Column: Halloween: tradition that ages with you
The sun sets as fallen leaves scrape the ground on the sharp autumn breeze while monsters, mythological marvels and celebrities roam the campus.
Halloween, the epitome of creativity and imagination, has made its long-anticipated return.
This is a time when anyone can transform into any person, any thing or any entity—even as static cling adorned with socks and dryer sheets or a 20-sided die with adhered numbered triangles.
Innovation has no limits. Impossibilities take a night off.
During Halloween, camaraderie between super heroes and villains is possible; people can be a gory mess without feeling pain, and historic figures can rise from the grave—if only to munch on some pumpkin seeds and coma-inducing sugar quantities.
Halloween is timeless; it ages with you.
From hauling around my giant cauldron from house to house chasing after the best goodies to gathering with friends to celebrate the spirit of Halloween in the late hours of the night, the holiday still carries the same excitement for me from year to year.
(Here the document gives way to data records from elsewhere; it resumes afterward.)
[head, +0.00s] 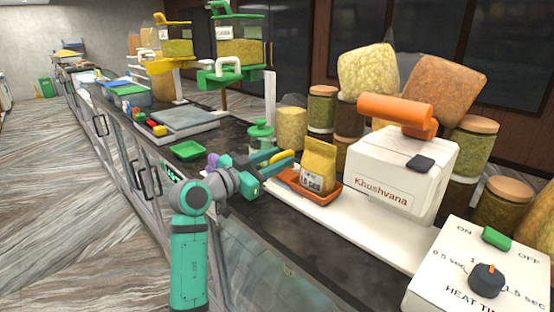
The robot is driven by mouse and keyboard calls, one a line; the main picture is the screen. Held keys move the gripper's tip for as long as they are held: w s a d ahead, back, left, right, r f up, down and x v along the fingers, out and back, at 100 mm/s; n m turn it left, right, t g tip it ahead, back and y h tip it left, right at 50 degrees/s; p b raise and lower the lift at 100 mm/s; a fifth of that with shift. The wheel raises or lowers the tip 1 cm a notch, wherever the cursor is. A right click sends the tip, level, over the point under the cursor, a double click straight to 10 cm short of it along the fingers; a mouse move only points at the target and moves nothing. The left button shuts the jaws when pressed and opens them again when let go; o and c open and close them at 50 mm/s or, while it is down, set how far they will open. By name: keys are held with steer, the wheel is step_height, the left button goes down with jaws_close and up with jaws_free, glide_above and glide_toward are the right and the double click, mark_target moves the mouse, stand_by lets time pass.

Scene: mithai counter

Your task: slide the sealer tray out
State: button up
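The sealer has a white body (403,172) marked "Khushvana" and an orange handle (396,110) on top. Its orange-brown tray (312,194) lies on the white base, at the left of the body. A yellow pouch (319,164) with a weight label stands upright in the tray. My gripper (281,160) is just left of the tray, at its outer end, with the arm reaching in from the front left. Teal and yellow parts show at its tip. The view is too small to tell whether the fingers touch the tray or how far apart they are.
Jars and full bags stand behind the sealer. A control box (478,265) with a dial is at the front right. A green-lidded jar (261,134) stands behind my gripper, and a small green tray (187,150) lies left. Dark counter (290,235) in front is clear.

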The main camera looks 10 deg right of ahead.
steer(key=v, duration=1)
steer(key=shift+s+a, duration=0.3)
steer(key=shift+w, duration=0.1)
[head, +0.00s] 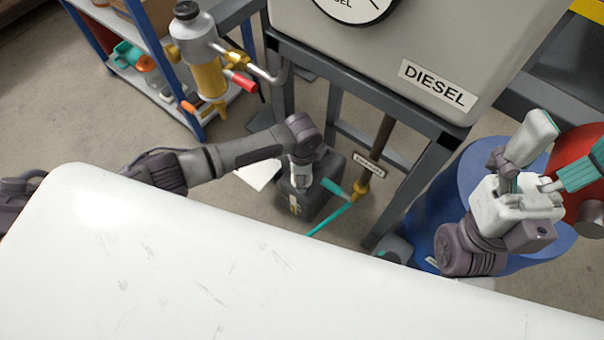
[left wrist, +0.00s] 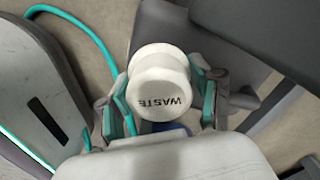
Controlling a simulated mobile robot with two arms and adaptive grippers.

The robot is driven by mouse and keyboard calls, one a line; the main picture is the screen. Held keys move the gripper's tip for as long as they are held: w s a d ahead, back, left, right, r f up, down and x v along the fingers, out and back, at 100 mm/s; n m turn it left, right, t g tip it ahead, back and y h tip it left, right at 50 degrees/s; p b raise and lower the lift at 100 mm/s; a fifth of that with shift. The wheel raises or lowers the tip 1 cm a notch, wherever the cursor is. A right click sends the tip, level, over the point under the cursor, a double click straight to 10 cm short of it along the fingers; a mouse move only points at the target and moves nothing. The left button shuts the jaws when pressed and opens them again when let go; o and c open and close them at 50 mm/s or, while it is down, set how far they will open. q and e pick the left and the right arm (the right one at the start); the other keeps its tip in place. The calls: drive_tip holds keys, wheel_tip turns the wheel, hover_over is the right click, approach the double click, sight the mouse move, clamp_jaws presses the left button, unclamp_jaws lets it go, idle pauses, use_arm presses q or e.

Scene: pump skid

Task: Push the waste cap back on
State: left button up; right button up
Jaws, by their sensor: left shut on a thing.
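The waste cap (left wrist: 160,82) is a white round knob marked WASTE in the left wrist view. My left gripper (left wrist: 166,95) has its teal-edged fingers on both sides of the cap and is shut on it. Something blue shows just below the cap; whether the cap touches an opening is hidden. In the head view my left arm reaches down beside a dark grey container (head: 318,204) under the stand; fingers and cap are hidden there. My right gripper (head: 560,157) is open and appears empty, above a blue drum (head: 455,185).
A grey diesel tank (head: 420,50) on a dark steel frame stands above the container. A pipe with a brass valve (head: 360,189) and a teal hose (head: 330,219) are close to the left hand. A shelf (head: 165,95) stands at left, and a red round thing (head: 578,148) at right.

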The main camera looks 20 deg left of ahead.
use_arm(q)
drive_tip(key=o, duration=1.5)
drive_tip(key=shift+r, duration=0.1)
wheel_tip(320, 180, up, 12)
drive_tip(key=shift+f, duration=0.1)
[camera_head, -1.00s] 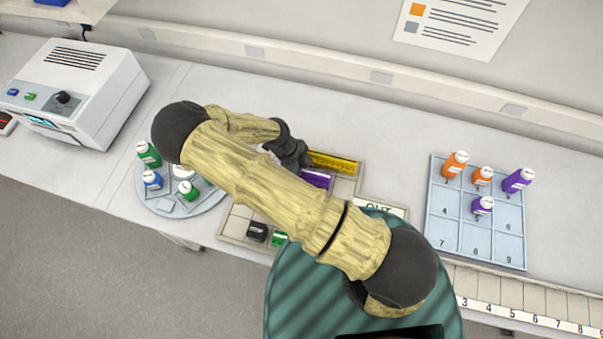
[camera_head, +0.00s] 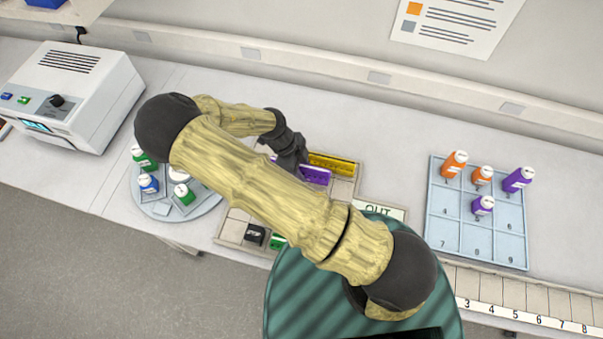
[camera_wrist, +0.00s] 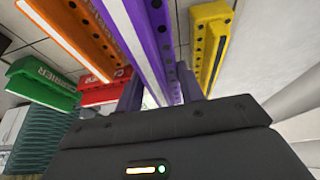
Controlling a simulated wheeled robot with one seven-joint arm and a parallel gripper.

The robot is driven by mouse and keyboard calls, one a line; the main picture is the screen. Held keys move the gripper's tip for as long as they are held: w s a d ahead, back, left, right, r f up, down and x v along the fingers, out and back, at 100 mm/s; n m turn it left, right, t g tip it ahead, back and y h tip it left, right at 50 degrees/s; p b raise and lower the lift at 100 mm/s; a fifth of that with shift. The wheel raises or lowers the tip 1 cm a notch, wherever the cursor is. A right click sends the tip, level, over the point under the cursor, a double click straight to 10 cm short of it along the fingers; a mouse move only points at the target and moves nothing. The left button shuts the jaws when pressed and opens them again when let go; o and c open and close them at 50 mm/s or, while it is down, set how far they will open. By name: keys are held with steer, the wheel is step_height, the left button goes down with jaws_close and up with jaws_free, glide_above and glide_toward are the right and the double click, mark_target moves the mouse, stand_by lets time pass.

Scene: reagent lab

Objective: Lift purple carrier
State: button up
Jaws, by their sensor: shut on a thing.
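The purple carrier (camera_head: 315,175) is at the tray of carriers, partly hidden behind my arm in the head view. In the wrist view the purple carrier (camera_wrist: 150,45) is a long bar with a row of dark holes, running between my fingers. My gripper (camera_wrist: 160,92) is shut on it. In the head view my gripper (camera_head: 291,160) is dark and at the carrier's left end; its fingertips are hard to make out. Whether the carrier is clear of the tray is hard to tell in the head view.
A yellow carrier (camera_head: 332,164) lies close beside the purple one; it also shows in the wrist view (camera_wrist: 209,45). Orange (camera_wrist: 72,38), red (camera_wrist: 106,90) and green (camera_wrist: 42,85) carriers are to the left there. A round rack of bottles (camera_head: 190,208) stands left of the tray.

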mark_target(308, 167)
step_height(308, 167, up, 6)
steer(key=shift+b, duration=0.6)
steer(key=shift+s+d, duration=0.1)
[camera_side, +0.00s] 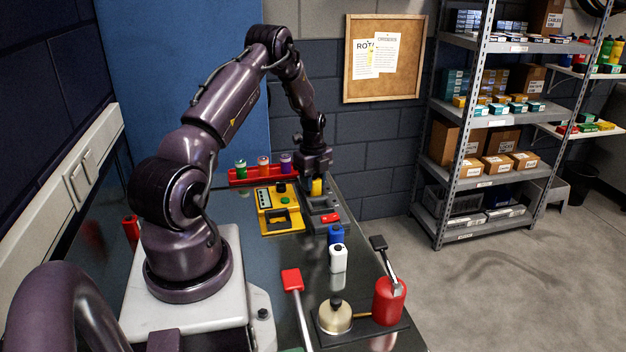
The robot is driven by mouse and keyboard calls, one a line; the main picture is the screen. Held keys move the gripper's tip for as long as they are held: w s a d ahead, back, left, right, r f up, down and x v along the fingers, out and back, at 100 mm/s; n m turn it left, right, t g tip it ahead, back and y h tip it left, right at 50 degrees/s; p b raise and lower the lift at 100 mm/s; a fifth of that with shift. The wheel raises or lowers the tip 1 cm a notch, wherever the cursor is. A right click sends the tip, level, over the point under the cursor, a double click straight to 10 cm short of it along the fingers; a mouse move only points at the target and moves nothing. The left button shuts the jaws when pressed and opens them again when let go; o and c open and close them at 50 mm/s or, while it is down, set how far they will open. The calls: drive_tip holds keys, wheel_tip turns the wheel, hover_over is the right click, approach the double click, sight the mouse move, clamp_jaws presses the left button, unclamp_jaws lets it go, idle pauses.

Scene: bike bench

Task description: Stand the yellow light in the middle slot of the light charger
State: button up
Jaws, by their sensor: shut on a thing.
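The yellow light (316,187) is upright between the fingers of my gripper (316,176), which points down and is shut on it. The light's top is hidden by the fingers. Its lower end is at or just above the grey light charger (322,206), near the far right end of the bench. I cannot tell whether it touches the charger or which slot it is over; the slots are too small and partly hidden.
A yellow tray (283,221) with dark parts stands just left of the charger. A small red thing (331,218), a blue container (335,235) and a white bottle (338,259) lie nearer. A red rack (255,173) holds several coloured containers behind. A red can (389,300) stands at the front right.

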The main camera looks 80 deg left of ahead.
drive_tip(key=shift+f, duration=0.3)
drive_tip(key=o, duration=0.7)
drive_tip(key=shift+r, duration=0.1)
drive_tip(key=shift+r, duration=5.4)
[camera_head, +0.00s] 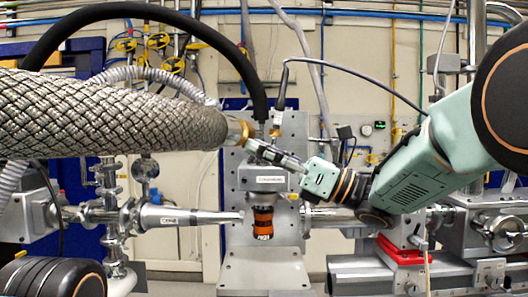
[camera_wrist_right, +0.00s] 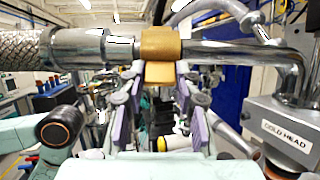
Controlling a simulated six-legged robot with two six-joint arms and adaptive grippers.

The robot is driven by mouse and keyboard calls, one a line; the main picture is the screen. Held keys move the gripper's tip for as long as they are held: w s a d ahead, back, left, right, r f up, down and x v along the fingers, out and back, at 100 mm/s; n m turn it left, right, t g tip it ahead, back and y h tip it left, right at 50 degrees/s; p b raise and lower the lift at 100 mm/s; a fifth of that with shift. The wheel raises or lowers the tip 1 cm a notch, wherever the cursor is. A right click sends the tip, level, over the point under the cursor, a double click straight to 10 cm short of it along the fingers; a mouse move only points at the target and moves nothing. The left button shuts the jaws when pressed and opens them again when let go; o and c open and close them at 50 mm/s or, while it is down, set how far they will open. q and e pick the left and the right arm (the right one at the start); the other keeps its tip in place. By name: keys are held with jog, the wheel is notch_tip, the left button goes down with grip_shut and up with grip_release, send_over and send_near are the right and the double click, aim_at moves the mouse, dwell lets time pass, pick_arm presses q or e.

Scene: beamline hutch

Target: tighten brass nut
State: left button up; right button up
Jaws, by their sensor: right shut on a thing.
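The brass nut (camera_head: 240,132) sits at the right end of a thick braided hose (camera_head: 110,112) in the head view. In the wrist view the nut (camera_wrist_right: 160,42) is a golden, flat-sided collar around a metal pipe, with the bare metal hose end (camera_wrist_right: 92,48) to its left. My right gripper (camera_head: 252,145) reaches in from the right, and its fingertips stand on either side of the nut. In the wrist view its purple-padded fingers (camera_wrist_right: 160,75) are shut on the nut, which hides their contact faces in part. My left gripper is not in view.
The cold head (camera_wrist_right: 285,125) stands right of the nut in the wrist view. Below the nut in the head view are an orange-and-black cylinder (camera_head: 263,222) and a tapered metal tube (camera_head: 190,216). A black hose (camera_head: 250,75) arches close above.

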No one is too old for Halloween.
Every time I hear a person scoff at the idea of adults partaking in the festivities, my mind goes straight to a memory from years ago when I marveled at a neighborhood grandfather, about 80, carrying his grandson, about 18 months, dressed as Father Time and Baby New Year.
Halloween is like theater. Someone can become a completely different person or object without the months of rehearsal and memorization.
For college students, the toils of sleepless nights balancing work, school and a social life melt away.
Buzzing anxiety toward what the future holds becomes quiet—or at least dialed down with the blast of “Monster Mash” and any tune from “The Nightmare Before Christmas” among heavy laughter and costume compliments.
Unlike other holidays, people don’t have to worry about slaving in the kitchen, finding the best gift, anticipating family drama or looking for perfection.
Halloween is what you make of it, whether you are bearing the cold for the promise of inevitable cavities or staying in to watch “Young Frankenstein” and carve a pumpkin.
Halloween enthusiasts, young and old, do not have to fear ridicule for wearing a cape and having a sense of greatness or putting on a cloak and feeling like a part of Harry Potter’s world.
Obscurity is thrown out the window, and all creatures are equal in the ghoulish eyes of Halloween.